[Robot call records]
## START

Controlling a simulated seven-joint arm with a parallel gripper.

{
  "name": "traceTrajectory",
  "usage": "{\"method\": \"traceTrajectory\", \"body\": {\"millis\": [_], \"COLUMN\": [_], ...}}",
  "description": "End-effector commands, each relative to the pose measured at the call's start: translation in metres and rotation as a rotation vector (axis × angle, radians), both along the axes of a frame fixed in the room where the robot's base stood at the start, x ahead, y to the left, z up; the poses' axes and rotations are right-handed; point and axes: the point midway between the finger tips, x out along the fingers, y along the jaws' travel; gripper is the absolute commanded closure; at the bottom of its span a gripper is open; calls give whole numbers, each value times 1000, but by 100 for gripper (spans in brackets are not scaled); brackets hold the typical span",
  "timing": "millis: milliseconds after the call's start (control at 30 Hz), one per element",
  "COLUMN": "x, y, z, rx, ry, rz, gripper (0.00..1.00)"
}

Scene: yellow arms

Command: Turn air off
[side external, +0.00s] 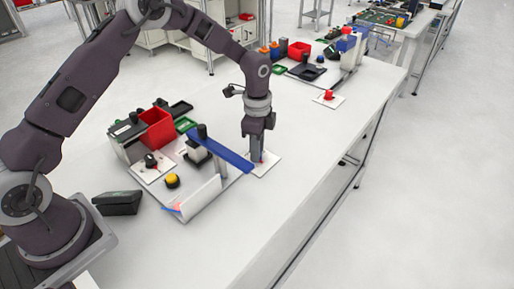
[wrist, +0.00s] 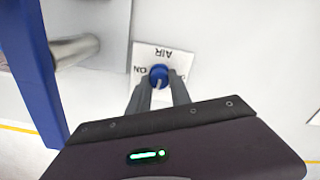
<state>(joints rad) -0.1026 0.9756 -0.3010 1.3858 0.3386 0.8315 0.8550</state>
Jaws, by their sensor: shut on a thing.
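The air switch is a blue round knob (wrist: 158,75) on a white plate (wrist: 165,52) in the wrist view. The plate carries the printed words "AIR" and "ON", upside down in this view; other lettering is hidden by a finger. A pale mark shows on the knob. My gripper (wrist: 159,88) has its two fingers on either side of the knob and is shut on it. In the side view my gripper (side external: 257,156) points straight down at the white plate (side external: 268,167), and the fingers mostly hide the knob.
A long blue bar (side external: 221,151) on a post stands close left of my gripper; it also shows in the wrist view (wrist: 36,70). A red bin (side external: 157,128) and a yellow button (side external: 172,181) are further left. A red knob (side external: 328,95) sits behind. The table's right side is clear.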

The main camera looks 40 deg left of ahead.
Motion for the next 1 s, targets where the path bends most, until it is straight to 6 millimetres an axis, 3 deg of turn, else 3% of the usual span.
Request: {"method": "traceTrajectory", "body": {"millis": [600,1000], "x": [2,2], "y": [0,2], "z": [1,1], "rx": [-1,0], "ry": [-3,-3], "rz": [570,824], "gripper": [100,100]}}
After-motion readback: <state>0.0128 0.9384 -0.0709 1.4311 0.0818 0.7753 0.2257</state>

## END
## START

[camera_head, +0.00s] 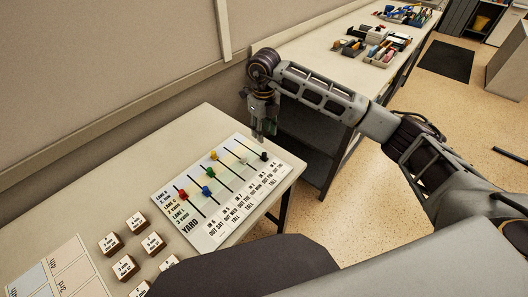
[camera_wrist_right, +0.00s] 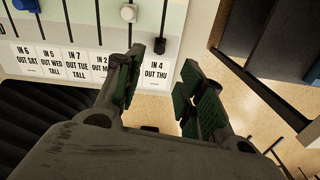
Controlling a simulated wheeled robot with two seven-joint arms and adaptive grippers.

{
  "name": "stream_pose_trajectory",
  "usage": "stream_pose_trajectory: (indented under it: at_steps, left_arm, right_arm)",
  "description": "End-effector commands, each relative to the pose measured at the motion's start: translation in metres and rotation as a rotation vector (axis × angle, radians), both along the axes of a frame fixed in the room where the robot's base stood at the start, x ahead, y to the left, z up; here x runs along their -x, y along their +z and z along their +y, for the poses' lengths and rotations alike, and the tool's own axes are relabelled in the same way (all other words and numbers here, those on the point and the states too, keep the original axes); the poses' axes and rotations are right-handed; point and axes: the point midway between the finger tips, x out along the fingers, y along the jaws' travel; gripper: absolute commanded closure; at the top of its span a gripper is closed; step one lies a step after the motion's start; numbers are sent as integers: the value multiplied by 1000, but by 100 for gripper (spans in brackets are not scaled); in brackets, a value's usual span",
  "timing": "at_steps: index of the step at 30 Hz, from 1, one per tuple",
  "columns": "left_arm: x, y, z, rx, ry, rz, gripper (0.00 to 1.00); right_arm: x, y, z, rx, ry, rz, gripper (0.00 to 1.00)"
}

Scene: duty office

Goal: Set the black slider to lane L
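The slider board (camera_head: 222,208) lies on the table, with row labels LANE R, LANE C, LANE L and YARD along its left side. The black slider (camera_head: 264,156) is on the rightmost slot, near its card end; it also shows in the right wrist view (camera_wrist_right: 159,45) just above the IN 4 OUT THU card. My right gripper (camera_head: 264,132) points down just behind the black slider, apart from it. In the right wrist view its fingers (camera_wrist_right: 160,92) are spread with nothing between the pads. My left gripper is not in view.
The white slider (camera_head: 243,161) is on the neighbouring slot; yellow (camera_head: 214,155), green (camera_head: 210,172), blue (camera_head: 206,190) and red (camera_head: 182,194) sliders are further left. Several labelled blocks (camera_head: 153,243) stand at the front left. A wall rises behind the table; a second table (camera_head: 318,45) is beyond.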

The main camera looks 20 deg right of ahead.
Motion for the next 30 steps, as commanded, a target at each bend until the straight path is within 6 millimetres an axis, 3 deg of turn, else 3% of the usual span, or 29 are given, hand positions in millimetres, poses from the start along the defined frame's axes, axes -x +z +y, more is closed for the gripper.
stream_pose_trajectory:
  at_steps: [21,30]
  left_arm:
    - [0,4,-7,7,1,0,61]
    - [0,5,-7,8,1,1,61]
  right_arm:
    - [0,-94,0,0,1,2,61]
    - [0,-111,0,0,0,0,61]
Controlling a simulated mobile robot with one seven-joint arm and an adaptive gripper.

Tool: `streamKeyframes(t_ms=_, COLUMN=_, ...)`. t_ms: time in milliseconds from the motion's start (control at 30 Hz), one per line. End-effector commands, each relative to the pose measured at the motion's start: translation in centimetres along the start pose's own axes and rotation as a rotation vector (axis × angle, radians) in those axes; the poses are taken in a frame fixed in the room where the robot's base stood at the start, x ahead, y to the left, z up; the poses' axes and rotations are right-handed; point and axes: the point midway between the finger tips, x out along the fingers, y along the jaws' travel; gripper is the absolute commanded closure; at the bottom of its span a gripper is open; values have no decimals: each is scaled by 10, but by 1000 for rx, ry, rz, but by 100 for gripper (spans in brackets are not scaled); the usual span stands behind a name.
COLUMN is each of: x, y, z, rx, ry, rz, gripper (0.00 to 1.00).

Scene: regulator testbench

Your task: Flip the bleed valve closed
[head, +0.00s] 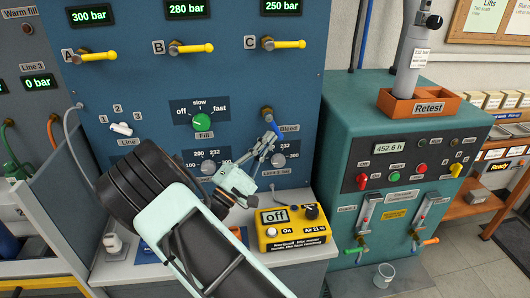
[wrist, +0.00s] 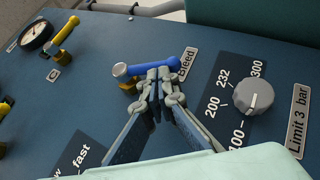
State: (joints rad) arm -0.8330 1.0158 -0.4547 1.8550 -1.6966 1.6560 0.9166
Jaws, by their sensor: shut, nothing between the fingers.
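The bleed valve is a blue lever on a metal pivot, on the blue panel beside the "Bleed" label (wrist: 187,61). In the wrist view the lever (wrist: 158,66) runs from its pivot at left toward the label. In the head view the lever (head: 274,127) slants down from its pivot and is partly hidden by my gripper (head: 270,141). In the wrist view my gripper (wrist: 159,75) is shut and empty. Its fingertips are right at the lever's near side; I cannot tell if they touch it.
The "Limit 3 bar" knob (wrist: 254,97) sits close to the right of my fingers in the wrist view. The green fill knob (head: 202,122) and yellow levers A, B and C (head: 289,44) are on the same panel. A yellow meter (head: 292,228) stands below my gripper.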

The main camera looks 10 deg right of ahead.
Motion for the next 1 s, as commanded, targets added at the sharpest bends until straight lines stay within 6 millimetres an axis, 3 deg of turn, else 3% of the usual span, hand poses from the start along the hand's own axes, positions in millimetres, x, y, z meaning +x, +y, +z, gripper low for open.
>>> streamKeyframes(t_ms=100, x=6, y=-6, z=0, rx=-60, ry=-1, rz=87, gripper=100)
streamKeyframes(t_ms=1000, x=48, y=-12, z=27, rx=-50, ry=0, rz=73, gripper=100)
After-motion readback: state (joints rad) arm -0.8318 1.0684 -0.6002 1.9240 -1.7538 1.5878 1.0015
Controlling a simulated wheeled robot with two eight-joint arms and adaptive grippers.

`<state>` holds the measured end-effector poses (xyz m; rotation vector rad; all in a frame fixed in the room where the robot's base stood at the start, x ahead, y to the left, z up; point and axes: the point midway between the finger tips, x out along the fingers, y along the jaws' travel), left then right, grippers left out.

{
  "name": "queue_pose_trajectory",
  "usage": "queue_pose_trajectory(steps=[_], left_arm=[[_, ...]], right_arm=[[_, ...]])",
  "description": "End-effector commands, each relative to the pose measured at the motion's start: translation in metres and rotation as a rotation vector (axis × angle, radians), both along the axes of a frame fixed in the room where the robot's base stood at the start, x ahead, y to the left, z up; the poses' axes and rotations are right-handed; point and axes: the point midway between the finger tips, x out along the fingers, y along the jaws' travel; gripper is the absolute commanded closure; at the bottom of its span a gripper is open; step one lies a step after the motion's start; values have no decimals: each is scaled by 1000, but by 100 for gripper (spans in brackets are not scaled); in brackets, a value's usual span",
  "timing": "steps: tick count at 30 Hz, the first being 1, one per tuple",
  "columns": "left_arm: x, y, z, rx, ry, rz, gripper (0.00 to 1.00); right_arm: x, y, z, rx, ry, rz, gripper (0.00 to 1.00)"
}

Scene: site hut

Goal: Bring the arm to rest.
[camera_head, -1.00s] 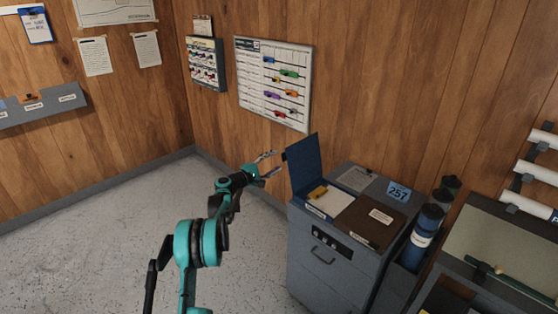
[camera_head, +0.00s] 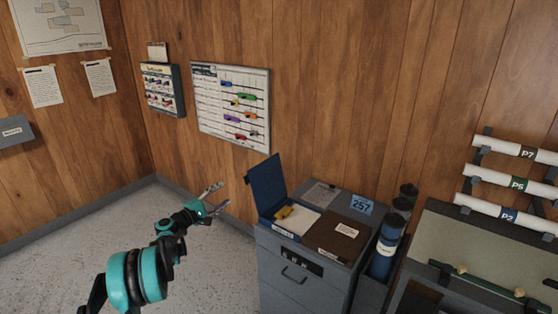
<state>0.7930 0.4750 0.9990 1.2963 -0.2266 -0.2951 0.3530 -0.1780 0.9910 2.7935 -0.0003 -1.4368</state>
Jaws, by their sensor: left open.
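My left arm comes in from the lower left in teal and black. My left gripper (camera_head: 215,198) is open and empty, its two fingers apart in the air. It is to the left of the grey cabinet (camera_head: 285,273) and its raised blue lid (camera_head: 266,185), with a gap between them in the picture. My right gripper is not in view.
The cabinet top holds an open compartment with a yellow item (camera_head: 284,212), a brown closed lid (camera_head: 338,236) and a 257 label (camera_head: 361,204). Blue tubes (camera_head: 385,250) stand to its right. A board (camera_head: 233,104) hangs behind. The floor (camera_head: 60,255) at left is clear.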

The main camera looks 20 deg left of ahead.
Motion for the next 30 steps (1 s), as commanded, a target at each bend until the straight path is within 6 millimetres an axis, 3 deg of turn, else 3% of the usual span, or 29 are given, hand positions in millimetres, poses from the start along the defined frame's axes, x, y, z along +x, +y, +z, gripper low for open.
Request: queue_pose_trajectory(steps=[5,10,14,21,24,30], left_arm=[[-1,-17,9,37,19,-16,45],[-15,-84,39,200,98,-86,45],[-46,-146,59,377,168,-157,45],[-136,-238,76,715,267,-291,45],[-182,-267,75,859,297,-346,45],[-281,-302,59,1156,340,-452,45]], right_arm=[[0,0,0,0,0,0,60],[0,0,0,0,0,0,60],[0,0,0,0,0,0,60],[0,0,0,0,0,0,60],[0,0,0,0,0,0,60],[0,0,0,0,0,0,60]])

## END
## START

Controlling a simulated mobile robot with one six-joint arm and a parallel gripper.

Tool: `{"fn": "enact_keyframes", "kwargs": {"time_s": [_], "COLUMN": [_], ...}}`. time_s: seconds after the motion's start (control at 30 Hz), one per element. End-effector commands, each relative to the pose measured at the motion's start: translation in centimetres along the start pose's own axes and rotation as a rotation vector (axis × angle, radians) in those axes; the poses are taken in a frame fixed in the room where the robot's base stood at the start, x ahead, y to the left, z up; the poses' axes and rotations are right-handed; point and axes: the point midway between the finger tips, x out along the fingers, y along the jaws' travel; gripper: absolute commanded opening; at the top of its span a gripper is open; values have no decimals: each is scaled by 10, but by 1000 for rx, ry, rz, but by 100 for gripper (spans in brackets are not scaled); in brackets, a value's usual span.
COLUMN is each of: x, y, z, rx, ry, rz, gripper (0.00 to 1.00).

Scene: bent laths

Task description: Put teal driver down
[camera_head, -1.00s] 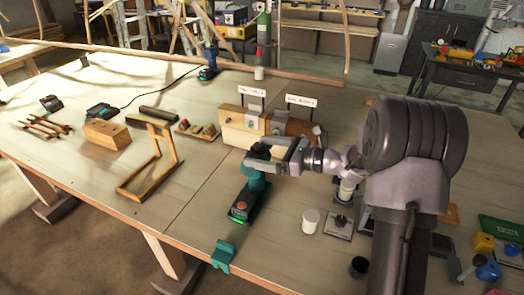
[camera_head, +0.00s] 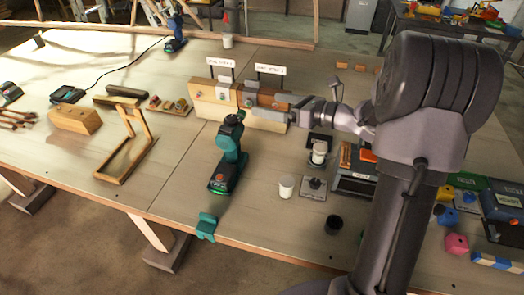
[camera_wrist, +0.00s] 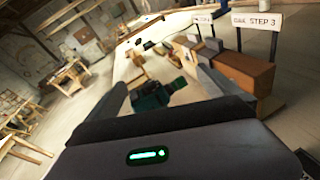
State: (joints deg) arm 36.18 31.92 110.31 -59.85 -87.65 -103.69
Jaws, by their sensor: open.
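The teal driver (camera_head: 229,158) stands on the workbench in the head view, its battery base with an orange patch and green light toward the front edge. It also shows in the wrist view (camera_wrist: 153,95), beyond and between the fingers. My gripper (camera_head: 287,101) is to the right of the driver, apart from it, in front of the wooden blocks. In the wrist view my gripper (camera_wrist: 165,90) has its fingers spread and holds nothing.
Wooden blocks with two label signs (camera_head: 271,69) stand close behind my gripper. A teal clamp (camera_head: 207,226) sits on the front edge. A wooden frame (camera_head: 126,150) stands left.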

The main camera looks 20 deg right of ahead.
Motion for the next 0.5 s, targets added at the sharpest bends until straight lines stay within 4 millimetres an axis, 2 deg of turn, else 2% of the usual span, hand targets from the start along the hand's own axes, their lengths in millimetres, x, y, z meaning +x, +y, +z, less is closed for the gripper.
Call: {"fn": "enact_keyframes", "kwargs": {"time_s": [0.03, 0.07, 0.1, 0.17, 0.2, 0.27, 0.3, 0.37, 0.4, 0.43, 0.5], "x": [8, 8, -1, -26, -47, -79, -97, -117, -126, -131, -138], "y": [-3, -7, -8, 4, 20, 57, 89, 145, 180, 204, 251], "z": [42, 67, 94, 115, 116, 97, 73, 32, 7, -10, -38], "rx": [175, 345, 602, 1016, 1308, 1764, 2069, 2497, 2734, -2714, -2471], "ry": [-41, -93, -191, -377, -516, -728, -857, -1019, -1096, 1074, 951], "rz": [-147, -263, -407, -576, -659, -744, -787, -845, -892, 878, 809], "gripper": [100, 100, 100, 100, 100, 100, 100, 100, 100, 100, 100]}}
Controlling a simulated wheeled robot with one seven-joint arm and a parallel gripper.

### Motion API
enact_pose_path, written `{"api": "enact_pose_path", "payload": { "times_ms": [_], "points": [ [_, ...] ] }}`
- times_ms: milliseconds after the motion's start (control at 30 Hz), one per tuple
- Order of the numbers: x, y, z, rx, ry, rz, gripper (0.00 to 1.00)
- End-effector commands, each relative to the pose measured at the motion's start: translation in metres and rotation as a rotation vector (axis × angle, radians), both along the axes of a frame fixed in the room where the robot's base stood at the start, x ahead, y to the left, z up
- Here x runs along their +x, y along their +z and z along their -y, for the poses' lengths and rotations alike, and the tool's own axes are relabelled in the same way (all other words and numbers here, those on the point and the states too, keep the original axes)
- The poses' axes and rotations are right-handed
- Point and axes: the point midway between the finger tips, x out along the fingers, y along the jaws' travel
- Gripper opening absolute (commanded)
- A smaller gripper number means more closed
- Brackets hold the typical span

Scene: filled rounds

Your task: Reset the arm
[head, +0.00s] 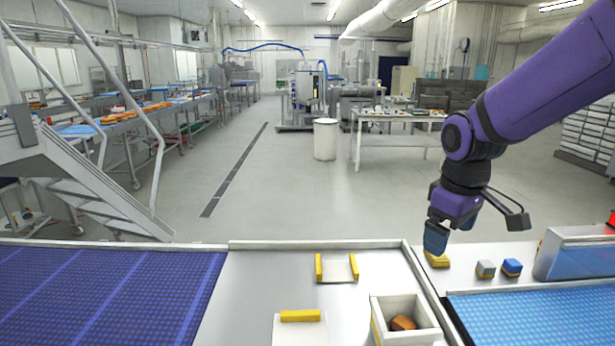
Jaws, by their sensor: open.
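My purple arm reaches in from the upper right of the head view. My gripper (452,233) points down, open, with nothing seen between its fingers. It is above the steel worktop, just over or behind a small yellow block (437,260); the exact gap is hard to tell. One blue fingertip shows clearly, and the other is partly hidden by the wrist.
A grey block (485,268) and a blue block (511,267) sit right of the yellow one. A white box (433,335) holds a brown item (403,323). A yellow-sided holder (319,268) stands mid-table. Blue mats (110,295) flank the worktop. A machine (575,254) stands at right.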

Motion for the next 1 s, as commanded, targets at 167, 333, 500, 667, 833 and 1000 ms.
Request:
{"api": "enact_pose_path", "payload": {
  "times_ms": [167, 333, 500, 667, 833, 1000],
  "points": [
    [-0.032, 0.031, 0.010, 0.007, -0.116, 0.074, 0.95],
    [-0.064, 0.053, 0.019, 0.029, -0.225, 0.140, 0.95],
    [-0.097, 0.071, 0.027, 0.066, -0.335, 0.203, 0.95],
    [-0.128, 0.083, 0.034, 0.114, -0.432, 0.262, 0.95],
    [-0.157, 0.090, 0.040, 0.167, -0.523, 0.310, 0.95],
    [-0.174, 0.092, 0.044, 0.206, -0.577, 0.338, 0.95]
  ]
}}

## END

Return all lines containing the word "grippers".

Controlling a simulated wheeled robot with two seven-joint arms and adaptive grippers.
Controlling a simulated wheeled robot with two eight-joint arms and adaptive grippers.
`<state>` holds the measured end-effector poses (xyz m; rotation vector rad; all in a frame fixed in the room where the robot's base stood at the start, x ahead, y to the left, z up; point and axes: the point midway between the finger tips, x out along the fingers, y along the jaws' travel), left then right, grippers left out.

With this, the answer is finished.